Challenge them to take what they have and make it legal.

Believe me they need to get out now. Before they are introduced to more profitable and consequentially more dangerous drugs. The people involved with distributing marijuana are usually not dangerous. However if your child begins to sell other drugs..

also this kid has clients most likely that means there's pressure to provide the service to them. It also means it only take one of them to finger him to the police and not only is he in trouble but YOU will be in trouble as you know about it AND have posted about it online.

You realize that your IP address is on a log file. And any parent here with a bad attitude could report your son to the DEA and they could supeona the logs and know right where you live.

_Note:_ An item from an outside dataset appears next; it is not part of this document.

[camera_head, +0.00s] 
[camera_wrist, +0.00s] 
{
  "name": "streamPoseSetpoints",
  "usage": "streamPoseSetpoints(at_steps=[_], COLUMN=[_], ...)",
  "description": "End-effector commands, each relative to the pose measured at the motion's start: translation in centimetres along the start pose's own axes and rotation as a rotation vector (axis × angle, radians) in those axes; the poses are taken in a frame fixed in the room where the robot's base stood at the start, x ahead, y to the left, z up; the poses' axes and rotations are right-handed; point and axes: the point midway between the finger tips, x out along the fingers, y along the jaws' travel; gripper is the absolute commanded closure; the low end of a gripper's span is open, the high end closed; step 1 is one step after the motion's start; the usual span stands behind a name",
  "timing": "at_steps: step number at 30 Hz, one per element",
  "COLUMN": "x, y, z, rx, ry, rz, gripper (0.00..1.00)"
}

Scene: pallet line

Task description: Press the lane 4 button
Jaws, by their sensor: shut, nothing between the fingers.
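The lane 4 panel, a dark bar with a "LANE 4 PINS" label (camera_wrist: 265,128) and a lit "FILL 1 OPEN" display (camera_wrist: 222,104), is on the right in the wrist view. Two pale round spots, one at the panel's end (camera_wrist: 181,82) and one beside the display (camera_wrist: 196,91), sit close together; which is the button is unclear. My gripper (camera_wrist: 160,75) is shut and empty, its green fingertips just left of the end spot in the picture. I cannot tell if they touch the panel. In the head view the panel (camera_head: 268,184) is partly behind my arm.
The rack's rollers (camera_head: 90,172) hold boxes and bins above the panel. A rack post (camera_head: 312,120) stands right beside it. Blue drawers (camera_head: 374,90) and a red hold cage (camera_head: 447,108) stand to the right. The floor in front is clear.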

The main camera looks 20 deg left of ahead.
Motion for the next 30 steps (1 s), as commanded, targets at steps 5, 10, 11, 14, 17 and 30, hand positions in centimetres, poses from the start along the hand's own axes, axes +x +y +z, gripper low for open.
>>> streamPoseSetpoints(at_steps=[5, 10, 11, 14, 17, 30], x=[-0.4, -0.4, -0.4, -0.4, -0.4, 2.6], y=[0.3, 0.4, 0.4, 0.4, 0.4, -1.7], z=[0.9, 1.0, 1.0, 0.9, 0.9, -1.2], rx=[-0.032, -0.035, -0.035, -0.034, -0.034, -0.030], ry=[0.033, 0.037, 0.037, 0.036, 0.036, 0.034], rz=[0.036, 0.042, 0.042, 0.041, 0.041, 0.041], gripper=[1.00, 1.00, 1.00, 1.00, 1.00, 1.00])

I really do not mean to scare as this is an unlikely chain of events i just want to impart the dark path your child is on.

There was a guy in my freshman class in college that started just like your child. his senior year he found a connection for cocaine in high school. and in college he was driving an 80,000 jaguar he paid cash for. he got out after a close shave and started a legal business. HE WAS LUCKY!

I am normally not all doom and gloom but your child is in danger and its touchy because you can't just put your foot down at this point and expect it to work. He has power and money, he'll want more.

again challenge him to use his business skill for a legal venture.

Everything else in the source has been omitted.